NZ company designs for Starbucks

18:49, Oct 11 2010
NZ company designs for Starbucks
TIME FOR COFFEE? New Zealand company The Formary, is to reupholster 8000 Starbucks stores located outside of the United States. Inset is a prototype Starbucks seat using the new fabric.

A Wellington company's innovative fabric made from wool and recycled coffee sacks is to be introduced at 8000 Starbucks stores worldwide.

The new material – WoJo, made with 70 per cent New Zealand wool woven with jute from recycled coffee sacks – was to be unveiled in London about 1am today, New Zealand time.

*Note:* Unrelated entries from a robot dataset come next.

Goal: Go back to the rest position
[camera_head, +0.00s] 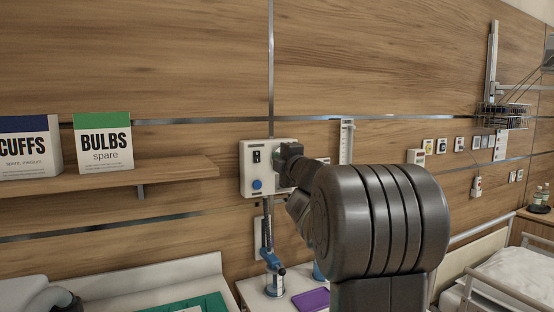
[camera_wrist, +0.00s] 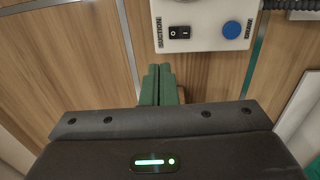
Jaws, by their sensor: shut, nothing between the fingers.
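My gripper (camera_wrist: 158,78) shows in the wrist view with its two green fingers pressed together and nothing between them. The fingertips point toward a white wall panel (camera_wrist: 207,14) and end on bare wood in the picture, below the panel's lower edge. The panel has a black rocker switch (camera_wrist: 179,32) and a round blue button (camera_wrist: 231,29). In the head view the same panel (camera_head: 248,172) is on the wood wall, and my dark arm covers its right part.
A wall shelf (camera_head: 170,173) at left holds a BULBS box (camera_head: 103,142) and a CUFFS box (camera_head: 27,147). A bed (camera_head: 510,273) stands at right.

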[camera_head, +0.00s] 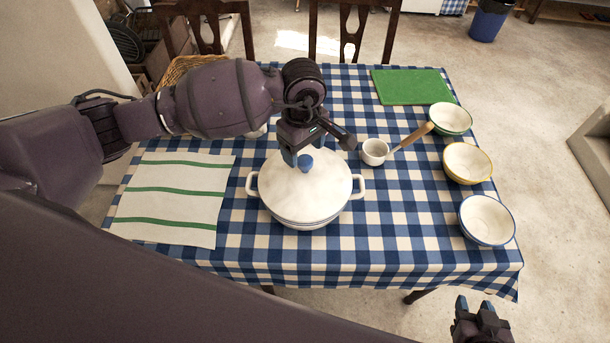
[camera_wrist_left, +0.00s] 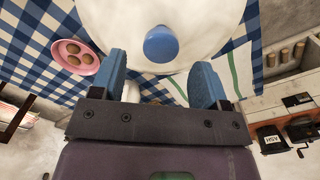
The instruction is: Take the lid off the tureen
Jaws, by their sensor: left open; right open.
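The white tureen (camera_head: 300,218) stands on the checked tablecloth, with a loop handle on each side. Its white lid (camera_head: 327,183) is on it, topped by a blue knob (camera_head: 306,162). In the left wrist view the blue knob (camera_wrist_left: 161,44) shows ahead of and between the fingertips. My left gripper (camera_head: 303,155) is open above the lid, close to the knob; its fingers (camera_wrist_left: 162,75) hold nothing, and the knob lies slightly beyond them. My right gripper (camera_head: 474,304) is open and empty at the lower right, off the table's front edge.
A striped cloth (camera_head: 172,210) lies left of the tureen. A ladle (camera_head: 375,152) lies right of it. Bowls with green (camera_head: 450,119), yellow (camera_head: 467,163) and blue (camera_head: 486,220) rims line the right edge. A green board (camera_head: 412,87) lies at the back right. The cloth's front is clear.

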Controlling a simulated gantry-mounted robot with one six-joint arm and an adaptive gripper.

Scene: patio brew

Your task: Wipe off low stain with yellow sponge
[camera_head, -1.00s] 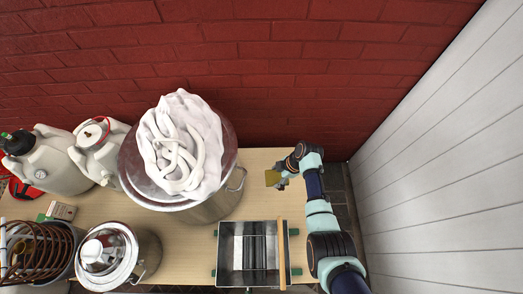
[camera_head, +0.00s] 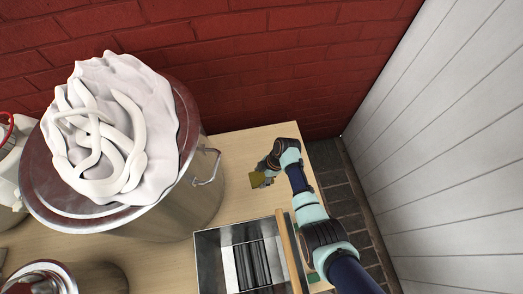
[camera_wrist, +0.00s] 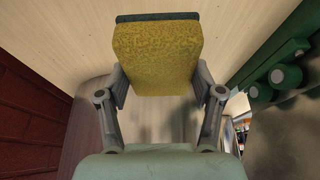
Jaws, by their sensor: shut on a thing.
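The yellow sponge (camera_head: 257,181) is in my gripper (camera_head: 264,174), over the right part of the wooden table (camera_head: 232,150). In the wrist view the sponge (camera_wrist: 158,58) is a yellow block with a dark green layer along its far edge. My gripper's two fingers (camera_wrist: 160,95) are shut on its sides. Pale wood shows beyond it. I cannot tell whether the sponge touches the table. I cannot make out a distinct stain in either view; the sponge and gripper hide part of the tabletop.
A large steel pot (camera_head: 190,205) with a white coiled mass (camera_head: 112,130) on top stands left of my gripper. An open metal box (camera_head: 222,240) with dark rollers is in front. The brick wall (camera_head: 260,80) is behind. Bare wood lies between pot and gripper.

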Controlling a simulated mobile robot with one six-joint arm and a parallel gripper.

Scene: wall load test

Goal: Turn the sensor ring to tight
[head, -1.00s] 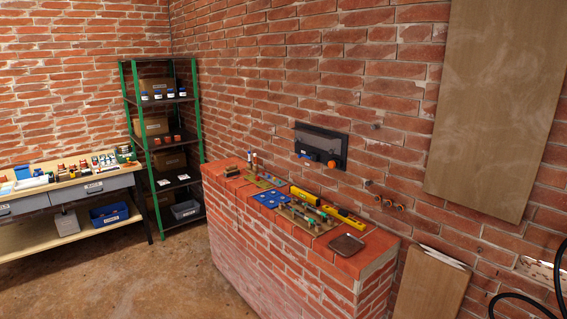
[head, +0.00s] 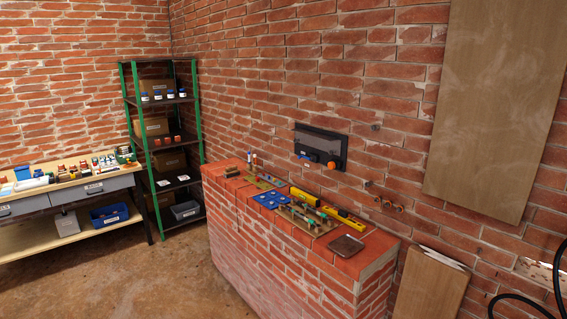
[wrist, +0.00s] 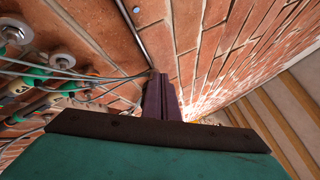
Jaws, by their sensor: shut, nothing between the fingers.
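My gripper (wrist: 162,98) is in the middle of the wrist view, its dark fingers shut together with nothing between them, near the brick wall. Several sensor-like fittings with round metal discs (wrist: 62,62), teal bodies (wrist: 38,72) and thin grey cables are at the left of the wrist view, apart from the fingers. I cannot tell which part is the sensor ring or how it is turned. In the head view, small brass-coloured fittings (head: 385,203) sit low on the wall, right of a dark wall panel (head: 320,146) with an orange knob and a blue part. My gripper is outside the head view.
A brick counter (head: 365,258) holds blue and tan boards, a yellow level (head: 343,218) and a dark tray (head: 346,245). A wooden panel (head: 495,110) hangs on the wall and a board (head: 428,285) leans below. Shelves and a workbench stand left, with clear floor before them.

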WoJo was developed by Wellington company The Formary. Director Bernadette Casey said they had signed a deal with Starbucks to reupholster most of its stores outside the United States – about 8000 – within five years.

The Formary
CHAIR-WOMEN: Sally Shanks, left, and Bernadette Casey, of Wellington company The Formary, are to reupholster 8000 Starbucks stores located outside of the United States with their new WoJo fabric.

Federated Farmers meat and fibre chairman Bruce Wills said it was "exactly the shot in the arm" New Zealand's ailing wool industry needed. "I can only describe this as exciting. We have been looking for new uses for wool for quite some time."

About 18 months ago many farmers found that it cost more to take wool off a sheep's back than they could sell the end result for.

In the 12 months to August, wool exports were worth $564 million to the economy, Statistics NZ figures show.


Wools of New Zealand had an exclusive deal to provide the wool for WoJo. Ms Casey came up with the idea to blend wool with jute after discovering, about 18 months ago, that more than 90 per cent of the textiles that went to waste could be recycled.

In 2008, she took the idea to Starbucks, which was trying to find an environmentally friendly way to use its jute coffee sacks.

Trade and Enterprise NZ partnered her with Wools of NZ, a subsidiary of Wool Partners International, to develop the product.

Though WoJo was to use New Zealand wool, the fabric would be woven in Europe. It used Laneve, environmentally friendly, ethically produced "strong wool".

Other major firms had also expressed interest in the fabric.